TASK BRIEF: Select every line containing the word "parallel" from the material, and copy those lines.

··· INFORMATION GIVEN

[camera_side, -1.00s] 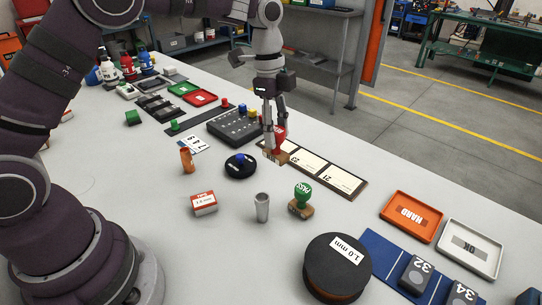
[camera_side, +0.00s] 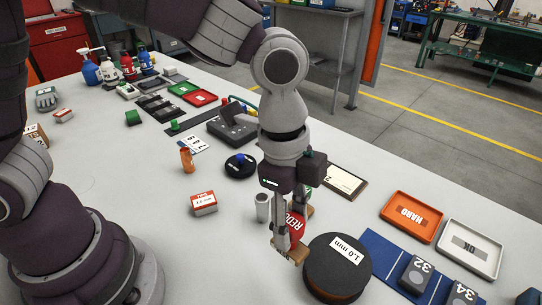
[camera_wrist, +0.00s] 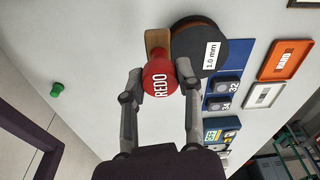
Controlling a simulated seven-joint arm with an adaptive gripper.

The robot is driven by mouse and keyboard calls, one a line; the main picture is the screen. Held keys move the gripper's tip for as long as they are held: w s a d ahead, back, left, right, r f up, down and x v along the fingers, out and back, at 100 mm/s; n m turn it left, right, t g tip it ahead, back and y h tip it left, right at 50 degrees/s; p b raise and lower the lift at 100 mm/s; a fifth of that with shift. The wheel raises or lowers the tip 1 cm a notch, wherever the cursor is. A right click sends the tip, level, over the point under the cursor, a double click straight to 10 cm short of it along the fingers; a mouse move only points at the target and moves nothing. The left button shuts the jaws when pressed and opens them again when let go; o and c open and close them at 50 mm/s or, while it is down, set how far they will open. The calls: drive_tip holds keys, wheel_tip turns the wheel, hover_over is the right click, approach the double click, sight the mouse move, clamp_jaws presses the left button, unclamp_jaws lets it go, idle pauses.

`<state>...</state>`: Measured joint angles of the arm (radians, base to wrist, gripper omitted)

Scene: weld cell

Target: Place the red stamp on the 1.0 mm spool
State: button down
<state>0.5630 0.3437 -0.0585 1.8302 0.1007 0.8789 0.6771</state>
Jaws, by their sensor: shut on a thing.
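My gripper (camera_side: 287,240) is shut on the red stamp (camera_side: 296,226), which has a round red handle marked REDO and a wooden base. In the wrist view the red stamp (camera_wrist: 160,78) sits between the two fingertips (camera_wrist: 158,80). The 1.0 mm spool (camera_side: 338,270) is a black disc with an orange-brown side and a white label, lying flat on the table. The stamp is just left of the spool in the side view, and its wooden base overlaps the spool's edge in the wrist view (camera_wrist: 212,40). I cannot tell whether they touch.
A metal cup (camera_side: 262,207) and a mostly hidden green stamp stand close behind my gripper. A blue mat (camera_side: 375,246) with dark numbered blocks lies right of the spool. Orange (camera_side: 412,216) and white (camera_side: 470,248) trays lie beyond.

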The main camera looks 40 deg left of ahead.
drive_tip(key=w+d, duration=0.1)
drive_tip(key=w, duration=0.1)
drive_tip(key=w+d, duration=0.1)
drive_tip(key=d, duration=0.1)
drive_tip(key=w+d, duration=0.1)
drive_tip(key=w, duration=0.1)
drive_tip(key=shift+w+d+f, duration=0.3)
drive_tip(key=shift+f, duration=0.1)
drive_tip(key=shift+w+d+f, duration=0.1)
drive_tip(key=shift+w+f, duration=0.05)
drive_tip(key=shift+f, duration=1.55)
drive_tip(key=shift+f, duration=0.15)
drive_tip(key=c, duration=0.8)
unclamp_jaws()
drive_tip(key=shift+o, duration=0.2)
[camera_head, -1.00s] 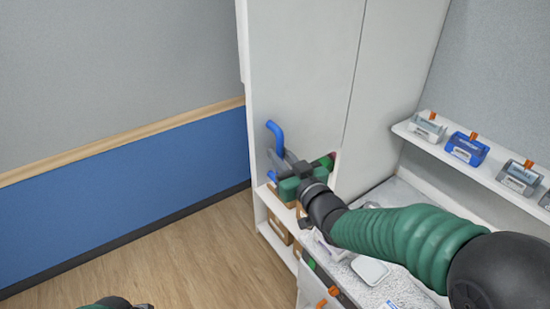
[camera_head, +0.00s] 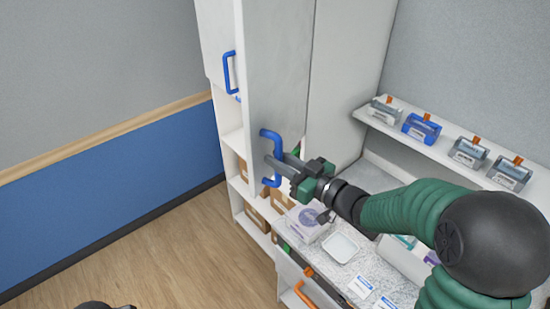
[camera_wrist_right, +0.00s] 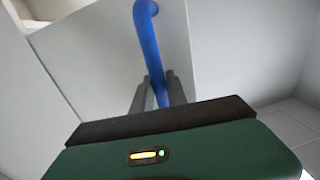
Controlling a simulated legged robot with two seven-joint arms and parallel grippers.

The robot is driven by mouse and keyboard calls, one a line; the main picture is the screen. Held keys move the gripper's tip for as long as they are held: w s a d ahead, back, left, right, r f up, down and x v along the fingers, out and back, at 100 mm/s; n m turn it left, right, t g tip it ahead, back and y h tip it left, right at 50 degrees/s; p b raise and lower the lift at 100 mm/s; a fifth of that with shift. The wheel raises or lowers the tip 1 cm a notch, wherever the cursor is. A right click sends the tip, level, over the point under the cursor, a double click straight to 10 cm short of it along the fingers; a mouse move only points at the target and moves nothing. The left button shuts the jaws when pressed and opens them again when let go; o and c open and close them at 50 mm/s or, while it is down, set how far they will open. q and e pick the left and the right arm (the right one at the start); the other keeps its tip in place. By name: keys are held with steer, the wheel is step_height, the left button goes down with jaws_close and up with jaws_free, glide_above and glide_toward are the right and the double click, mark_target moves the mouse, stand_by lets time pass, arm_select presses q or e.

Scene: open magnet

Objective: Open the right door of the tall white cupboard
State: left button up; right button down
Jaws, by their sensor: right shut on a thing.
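The tall white cupboard (camera_head: 345,75) stands in the middle of the head view. Its right door (camera_head: 277,65) is ajar, its free left edge swung out in front of the left door (camera_head: 216,40). My right gripper (camera_head: 272,168) is shut on the blue handle (camera_head: 270,133) of the right door. In the right wrist view the blue handle (camera_wrist_right: 148,40) runs down between the two grey fingers (camera_wrist_right: 155,95), in front of the pale door face (camera_wrist_right: 90,60). The left door has its own blue handle (camera_head: 228,72) and looks shut. My left gripper cannot be made out; only a dark piece shows at the bottom edge.
Below the doors are open shelves with brown boxes (camera_head: 257,215). A speckled counter (camera_head: 345,270) with a white tray (camera_head: 341,247) lies under my right forearm. A wall shelf (camera_head: 440,150) with several small boxes is at the right. The wooden floor at left is clear.

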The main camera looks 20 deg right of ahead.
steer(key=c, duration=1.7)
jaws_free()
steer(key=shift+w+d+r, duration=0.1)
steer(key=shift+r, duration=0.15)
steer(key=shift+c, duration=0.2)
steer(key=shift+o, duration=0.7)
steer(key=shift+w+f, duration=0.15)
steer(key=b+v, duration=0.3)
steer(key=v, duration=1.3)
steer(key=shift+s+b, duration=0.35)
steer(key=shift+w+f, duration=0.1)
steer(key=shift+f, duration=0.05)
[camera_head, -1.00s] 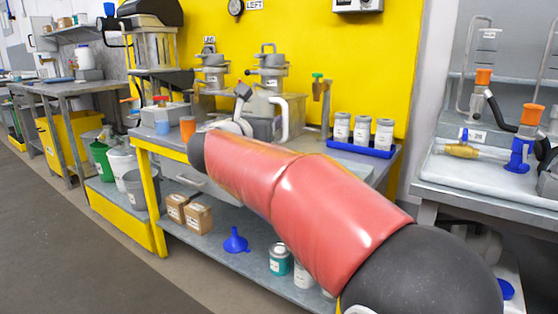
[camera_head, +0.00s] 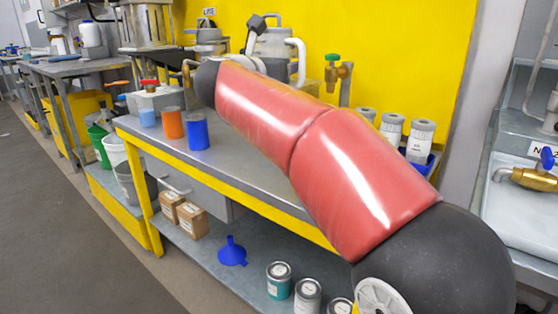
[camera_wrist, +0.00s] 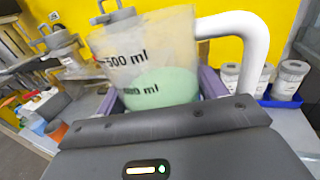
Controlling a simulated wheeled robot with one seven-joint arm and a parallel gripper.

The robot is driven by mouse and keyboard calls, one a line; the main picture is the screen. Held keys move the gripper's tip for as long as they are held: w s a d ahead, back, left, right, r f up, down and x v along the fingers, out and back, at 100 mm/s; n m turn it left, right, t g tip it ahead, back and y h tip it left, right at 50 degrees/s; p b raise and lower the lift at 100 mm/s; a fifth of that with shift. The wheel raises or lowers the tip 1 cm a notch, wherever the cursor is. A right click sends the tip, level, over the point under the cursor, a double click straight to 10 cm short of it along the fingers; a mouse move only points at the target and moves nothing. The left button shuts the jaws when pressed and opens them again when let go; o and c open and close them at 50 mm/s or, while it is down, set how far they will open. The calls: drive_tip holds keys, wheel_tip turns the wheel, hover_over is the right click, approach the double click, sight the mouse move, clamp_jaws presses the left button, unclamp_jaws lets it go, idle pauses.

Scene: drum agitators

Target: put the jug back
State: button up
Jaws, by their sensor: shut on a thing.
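The jug (camera_wrist: 150,45) is translucent with black volume marks, a pale green liquid inside and a white handle (camera_wrist: 250,35). My gripper (camera_wrist: 160,92) is shut on the jug, with a purple finger on each side. The jug looks roughly upright in the wrist view. In the head view its white handle (camera_head: 298,62) shows above my red arm; most of the jug and my gripper are hidden there.
Lidded jars (camera_head: 391,130) stand in a blue tray at right. Grey agitator drums (camera_head: 208,42) stand at the back.

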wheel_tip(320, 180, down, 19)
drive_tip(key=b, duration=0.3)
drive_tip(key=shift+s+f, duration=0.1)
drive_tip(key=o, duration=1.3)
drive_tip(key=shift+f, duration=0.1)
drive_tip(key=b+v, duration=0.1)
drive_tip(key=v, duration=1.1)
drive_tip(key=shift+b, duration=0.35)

······

RESPONSE TO THIS EXERCISE:
Controlling a simulated legged robot with two seven-joint arms and parallel grippers.
Controlling a simulated wheeled robot with one seven-joint arm and a parallel gripper.

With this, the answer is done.